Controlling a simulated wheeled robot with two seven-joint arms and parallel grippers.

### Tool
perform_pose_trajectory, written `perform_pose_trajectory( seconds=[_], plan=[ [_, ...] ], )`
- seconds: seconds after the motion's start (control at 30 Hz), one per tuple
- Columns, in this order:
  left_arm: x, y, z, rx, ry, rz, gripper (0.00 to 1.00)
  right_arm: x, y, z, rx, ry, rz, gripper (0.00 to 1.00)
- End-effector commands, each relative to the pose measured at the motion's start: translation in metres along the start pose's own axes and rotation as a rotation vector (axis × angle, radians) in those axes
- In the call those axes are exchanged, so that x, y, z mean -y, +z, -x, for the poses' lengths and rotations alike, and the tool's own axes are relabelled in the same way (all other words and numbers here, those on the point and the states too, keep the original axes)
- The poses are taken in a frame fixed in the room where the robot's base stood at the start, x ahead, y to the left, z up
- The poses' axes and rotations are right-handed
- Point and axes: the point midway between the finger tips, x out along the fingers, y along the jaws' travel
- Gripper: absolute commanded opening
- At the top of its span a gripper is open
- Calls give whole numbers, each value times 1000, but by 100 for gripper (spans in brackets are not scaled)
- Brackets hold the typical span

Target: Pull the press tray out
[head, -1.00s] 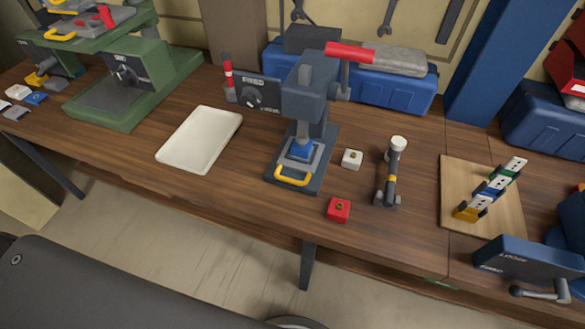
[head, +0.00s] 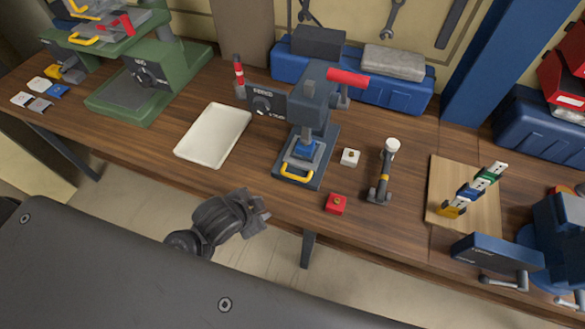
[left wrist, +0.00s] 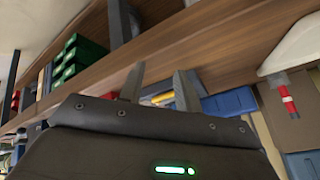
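The dark grey press (head: 309,100) with a red lever stands mid-table in the head view. Its grey tray (head: 317,157) sits in the base under the ram, with a yellow handle (head: 297,171) at the front and a blue piece (head: 305,146) on it. My left gripper (head: 264,203) is in front of the table edge, left of and nearer than the handle, touching nothing. In the left wrist view its two fingers (left wrist: 159,72) are apart and empty. The table edge lies beyond them, with a small yellow thing that I cannot identify between them. My right gripper is not in view.
A white tray (head: 213,135) lies left of the press. A red block (head: 335,204), a white block (head: 350,157) and an upright grey tool (head: 383,172) stand to its right. A green press (head: 150,85) is at the far left. The floor before the table is clear.

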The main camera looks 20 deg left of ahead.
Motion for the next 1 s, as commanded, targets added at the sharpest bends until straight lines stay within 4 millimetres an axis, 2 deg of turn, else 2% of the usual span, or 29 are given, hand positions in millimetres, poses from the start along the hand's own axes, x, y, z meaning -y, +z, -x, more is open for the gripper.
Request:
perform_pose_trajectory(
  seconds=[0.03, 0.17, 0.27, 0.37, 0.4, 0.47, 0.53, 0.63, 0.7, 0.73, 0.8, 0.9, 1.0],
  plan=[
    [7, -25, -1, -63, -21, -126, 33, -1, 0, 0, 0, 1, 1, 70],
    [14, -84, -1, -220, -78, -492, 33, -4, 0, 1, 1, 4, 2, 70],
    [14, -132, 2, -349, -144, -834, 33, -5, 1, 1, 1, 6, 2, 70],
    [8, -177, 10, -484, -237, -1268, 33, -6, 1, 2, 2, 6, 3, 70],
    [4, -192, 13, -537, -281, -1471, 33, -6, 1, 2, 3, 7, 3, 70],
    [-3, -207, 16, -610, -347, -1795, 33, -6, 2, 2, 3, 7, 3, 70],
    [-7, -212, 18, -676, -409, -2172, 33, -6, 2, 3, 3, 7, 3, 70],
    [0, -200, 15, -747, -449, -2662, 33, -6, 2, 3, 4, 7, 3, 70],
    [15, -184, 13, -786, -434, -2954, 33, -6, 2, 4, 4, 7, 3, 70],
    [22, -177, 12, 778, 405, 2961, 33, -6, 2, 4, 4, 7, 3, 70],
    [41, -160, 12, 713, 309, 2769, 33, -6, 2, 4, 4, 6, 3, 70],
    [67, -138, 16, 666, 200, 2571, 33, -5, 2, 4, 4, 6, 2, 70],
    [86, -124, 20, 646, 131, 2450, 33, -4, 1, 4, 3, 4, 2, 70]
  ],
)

WHAT IS REQUIRED | List every line above containing the word "ahead".

RESPONSE FOR THIS EXERCISE |
- The poses are taken in a frame fixed in the room where the robot's base stood at the start, x ahead, y to the left, z up
The main camera looks 20 deg left of ahead.

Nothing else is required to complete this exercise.